Ces conditions, je crois, qu’on peut les réduire à deux :

1o Il faut assurer à l’enfant une éducation rationnelle. Je n’entends pas par là consacrer un rationalisme officiel dont les solutions s’imposeraient dans le domaine métaphysique, religieux et sentimental. Je veux dire tout simplement que dans certains domaines soigneusement définis, dans ceux que nul ne dispute aujourd’hui à l’intelligence humaine, dans le domaine des sciences, des lettres, de l’histoire, des langues, les maîtres exerceront l’enfant, d’une façon toute désintéressée, sans préoccupation confessionnelle de dogmatique d’aucune sorte, à l’usage de la raison, de l’observation, de la comparaison, de l’analyse, de l’induction, etc., en un mot de toutes les méthodes humaines qui conduisent à connaître et à juger.

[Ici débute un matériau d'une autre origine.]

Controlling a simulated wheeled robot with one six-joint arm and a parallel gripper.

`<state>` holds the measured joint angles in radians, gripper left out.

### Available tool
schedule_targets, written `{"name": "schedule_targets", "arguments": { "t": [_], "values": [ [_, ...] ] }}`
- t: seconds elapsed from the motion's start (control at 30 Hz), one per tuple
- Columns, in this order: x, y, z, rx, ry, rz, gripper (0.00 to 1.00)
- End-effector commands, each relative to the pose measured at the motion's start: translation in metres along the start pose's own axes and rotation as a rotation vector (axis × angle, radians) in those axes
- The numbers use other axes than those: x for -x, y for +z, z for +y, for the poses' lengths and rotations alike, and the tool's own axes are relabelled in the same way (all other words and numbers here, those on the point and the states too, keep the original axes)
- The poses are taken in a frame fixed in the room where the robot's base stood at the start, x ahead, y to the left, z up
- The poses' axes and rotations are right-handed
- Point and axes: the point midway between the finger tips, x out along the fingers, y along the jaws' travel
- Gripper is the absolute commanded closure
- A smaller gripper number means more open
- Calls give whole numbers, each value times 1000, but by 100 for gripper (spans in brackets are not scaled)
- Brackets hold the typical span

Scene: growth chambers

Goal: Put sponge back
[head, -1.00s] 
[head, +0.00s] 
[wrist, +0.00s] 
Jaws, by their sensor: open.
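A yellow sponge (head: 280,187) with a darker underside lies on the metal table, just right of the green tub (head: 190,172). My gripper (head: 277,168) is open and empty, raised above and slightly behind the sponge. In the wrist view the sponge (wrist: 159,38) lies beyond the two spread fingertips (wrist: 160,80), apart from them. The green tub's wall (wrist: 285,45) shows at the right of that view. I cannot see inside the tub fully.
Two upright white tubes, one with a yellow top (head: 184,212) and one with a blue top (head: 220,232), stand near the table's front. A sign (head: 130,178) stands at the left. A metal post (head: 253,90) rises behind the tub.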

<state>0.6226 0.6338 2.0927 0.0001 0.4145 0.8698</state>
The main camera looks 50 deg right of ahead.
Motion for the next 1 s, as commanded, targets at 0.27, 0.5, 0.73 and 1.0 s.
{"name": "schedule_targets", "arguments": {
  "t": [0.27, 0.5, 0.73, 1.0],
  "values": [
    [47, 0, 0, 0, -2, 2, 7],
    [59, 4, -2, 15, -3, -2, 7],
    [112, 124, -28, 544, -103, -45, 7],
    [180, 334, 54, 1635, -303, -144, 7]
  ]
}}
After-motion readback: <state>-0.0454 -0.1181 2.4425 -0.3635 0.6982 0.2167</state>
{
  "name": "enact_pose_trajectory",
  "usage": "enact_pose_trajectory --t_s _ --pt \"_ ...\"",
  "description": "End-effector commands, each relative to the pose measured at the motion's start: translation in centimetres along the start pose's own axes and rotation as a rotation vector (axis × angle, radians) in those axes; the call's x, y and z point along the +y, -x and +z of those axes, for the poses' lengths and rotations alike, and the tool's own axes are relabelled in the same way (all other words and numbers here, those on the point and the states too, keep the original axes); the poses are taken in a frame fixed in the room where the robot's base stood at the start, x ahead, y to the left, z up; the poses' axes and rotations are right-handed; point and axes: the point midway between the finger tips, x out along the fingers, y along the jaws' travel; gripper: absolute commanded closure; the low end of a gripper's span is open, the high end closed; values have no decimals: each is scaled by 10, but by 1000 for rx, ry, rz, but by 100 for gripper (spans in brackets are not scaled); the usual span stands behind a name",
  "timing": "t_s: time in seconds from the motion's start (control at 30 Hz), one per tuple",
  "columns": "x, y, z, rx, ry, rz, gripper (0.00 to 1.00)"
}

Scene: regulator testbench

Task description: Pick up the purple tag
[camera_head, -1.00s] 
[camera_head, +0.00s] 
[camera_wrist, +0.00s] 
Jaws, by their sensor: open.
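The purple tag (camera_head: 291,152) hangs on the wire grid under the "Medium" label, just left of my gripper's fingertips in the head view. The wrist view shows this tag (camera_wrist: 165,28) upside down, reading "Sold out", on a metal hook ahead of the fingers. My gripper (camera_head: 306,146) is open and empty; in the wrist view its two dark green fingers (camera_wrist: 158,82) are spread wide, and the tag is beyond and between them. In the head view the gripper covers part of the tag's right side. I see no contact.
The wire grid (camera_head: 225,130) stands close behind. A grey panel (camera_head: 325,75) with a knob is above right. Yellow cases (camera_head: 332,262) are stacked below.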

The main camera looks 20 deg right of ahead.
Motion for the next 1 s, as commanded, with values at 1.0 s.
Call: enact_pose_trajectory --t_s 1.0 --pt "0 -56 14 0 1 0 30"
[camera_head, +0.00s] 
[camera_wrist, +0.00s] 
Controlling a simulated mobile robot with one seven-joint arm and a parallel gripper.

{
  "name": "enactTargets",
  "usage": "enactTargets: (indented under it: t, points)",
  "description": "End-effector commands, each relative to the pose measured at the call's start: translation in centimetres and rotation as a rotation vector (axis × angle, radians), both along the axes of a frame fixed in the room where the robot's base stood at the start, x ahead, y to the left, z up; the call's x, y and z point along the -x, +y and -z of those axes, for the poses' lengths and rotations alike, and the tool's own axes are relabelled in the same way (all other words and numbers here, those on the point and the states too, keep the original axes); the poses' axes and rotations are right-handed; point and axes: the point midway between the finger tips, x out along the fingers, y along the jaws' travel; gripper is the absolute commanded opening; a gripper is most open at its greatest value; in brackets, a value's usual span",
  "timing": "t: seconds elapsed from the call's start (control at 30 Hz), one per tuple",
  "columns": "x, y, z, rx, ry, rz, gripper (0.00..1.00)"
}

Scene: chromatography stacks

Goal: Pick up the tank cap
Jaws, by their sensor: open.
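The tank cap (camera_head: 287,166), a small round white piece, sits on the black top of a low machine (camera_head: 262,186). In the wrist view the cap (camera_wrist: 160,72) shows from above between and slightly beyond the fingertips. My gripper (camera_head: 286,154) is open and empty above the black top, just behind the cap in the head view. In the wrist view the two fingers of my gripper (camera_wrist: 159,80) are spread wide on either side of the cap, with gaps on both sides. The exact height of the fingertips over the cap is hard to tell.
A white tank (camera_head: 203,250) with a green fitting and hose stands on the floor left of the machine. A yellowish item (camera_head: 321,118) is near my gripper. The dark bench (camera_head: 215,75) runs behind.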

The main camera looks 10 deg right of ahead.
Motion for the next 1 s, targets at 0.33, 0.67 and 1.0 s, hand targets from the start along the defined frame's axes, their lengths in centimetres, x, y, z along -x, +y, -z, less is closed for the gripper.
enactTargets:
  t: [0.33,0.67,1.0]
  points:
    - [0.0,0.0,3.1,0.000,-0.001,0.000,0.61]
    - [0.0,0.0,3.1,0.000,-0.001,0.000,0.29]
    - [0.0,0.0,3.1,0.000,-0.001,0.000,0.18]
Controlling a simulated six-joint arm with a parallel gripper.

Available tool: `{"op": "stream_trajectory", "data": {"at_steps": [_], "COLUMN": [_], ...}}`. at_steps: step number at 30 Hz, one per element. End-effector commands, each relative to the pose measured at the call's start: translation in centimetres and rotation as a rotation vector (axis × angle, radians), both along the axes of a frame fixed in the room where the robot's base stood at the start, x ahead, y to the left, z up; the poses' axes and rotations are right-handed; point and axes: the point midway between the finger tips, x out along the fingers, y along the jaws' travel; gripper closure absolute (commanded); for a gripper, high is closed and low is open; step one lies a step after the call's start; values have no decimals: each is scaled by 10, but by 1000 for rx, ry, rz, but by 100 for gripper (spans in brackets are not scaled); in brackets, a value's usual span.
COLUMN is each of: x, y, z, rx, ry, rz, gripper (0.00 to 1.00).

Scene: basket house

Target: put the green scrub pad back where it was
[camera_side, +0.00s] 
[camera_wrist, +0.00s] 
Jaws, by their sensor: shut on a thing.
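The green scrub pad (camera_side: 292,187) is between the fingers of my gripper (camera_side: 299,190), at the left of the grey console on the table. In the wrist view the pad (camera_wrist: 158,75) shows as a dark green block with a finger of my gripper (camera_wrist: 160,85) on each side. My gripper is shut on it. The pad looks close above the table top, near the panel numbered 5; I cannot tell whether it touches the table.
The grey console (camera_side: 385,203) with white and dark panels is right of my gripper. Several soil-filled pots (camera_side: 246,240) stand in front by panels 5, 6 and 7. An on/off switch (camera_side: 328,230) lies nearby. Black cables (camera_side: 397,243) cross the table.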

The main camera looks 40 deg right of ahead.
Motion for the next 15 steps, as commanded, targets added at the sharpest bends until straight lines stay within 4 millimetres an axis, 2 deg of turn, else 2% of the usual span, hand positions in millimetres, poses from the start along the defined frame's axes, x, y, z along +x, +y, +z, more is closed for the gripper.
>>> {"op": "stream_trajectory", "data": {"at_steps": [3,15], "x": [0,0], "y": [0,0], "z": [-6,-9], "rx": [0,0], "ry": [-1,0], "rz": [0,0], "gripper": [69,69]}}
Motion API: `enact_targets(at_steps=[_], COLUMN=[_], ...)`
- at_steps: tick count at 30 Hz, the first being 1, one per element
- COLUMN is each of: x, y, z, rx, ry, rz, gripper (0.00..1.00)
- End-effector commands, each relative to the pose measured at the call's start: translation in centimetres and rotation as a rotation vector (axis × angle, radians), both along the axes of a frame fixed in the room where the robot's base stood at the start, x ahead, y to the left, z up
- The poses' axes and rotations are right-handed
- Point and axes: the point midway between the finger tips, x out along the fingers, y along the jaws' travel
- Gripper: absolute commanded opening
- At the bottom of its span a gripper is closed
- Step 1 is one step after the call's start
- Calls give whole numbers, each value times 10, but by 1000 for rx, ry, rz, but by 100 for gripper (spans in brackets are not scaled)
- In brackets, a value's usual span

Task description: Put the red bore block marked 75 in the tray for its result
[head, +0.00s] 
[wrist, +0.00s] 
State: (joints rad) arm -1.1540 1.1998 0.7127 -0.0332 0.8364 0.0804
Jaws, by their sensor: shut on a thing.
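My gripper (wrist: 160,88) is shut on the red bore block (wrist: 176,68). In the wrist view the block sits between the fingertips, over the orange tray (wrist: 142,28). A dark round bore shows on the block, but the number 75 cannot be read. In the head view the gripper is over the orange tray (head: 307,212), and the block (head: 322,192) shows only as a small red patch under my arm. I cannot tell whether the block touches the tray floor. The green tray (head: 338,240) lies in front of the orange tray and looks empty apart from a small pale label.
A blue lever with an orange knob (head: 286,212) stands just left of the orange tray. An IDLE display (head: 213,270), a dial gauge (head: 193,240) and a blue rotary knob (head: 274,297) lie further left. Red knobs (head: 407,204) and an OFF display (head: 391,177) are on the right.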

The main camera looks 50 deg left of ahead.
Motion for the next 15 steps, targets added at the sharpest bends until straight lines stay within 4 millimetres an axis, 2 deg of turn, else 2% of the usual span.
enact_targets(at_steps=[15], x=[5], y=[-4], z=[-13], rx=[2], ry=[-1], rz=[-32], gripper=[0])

Le père, ou les personnes qu’il choisira, pourront, à coté de cette éducation rationnelle, mettre ce qu’ils voudront d’enseignement dogmatique ou de suggestion sentimentale : ce n’est pas notre affaire. Mais l’enfant a droit avant tout à cette culture rationnelle par laquelle, à l’âge adulte, il sera capable de liberté intellectuelle et morale.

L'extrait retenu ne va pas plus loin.